Entries taken from a collection:
'''
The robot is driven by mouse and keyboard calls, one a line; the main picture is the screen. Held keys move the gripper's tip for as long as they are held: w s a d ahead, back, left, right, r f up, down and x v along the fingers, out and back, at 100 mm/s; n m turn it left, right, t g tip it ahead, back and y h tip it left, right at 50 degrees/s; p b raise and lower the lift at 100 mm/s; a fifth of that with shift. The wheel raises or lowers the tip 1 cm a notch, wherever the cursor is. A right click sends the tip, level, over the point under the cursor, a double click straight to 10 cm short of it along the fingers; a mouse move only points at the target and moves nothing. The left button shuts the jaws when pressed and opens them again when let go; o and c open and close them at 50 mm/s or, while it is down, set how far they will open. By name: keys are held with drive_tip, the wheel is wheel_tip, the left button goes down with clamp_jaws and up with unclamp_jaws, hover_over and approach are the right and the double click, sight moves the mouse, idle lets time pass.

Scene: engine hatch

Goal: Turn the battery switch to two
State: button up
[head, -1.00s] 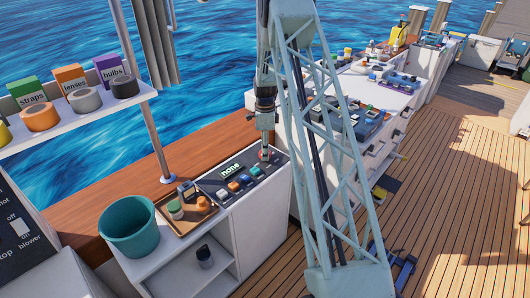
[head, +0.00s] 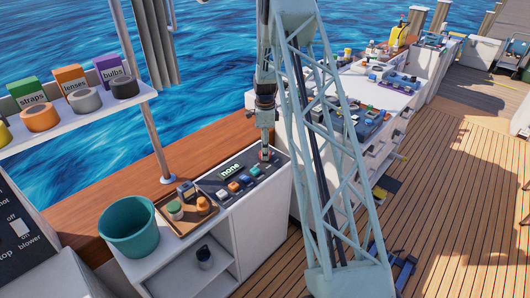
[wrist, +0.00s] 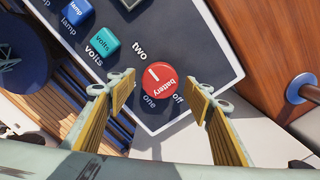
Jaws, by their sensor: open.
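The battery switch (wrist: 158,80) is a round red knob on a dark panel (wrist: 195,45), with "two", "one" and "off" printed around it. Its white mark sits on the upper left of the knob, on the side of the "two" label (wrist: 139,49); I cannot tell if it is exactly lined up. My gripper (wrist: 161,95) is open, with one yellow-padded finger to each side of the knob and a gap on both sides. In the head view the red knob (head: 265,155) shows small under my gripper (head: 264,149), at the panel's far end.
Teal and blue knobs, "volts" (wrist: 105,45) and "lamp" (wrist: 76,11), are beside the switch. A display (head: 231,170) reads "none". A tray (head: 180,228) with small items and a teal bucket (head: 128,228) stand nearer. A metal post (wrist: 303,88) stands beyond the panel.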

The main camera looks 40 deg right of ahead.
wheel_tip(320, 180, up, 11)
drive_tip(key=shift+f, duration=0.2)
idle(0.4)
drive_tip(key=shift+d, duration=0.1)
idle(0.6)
'''
'''
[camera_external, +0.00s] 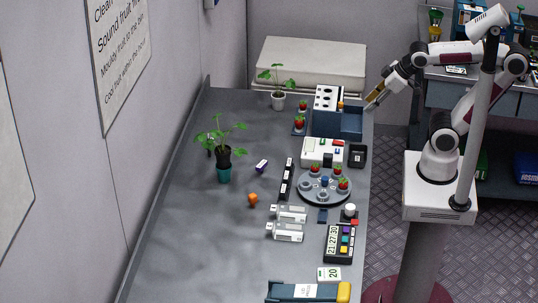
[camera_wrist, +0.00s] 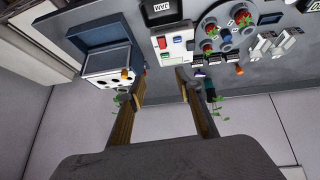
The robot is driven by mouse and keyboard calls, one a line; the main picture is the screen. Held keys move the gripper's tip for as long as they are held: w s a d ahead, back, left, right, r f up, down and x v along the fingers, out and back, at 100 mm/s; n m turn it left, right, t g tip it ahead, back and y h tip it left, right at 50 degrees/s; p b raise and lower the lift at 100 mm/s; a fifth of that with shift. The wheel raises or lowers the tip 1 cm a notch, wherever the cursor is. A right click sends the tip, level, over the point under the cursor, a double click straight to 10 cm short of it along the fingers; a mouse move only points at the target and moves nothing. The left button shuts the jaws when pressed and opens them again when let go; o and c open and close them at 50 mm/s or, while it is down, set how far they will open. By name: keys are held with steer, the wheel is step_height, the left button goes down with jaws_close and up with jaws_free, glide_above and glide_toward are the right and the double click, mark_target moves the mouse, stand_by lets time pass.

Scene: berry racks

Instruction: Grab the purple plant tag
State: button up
'''
'''
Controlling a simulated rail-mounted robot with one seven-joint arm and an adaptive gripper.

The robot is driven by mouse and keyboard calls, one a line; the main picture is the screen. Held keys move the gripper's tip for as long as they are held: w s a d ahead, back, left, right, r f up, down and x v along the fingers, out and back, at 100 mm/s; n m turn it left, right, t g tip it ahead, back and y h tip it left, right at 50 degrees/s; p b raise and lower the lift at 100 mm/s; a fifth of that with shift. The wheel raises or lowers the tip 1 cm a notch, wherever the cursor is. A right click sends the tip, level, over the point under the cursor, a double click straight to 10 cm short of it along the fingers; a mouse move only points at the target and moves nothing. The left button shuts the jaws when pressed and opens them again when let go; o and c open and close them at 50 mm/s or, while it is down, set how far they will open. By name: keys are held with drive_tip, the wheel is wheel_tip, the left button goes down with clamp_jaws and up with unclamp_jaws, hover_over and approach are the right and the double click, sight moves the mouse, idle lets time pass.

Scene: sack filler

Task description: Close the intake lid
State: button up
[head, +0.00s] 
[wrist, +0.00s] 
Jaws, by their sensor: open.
'''
Requirement -
Go through the records and copy each line with "Scene" in it.

Response below -
Scene: engine hatch
Scene: berry racks
Scene: sack filler

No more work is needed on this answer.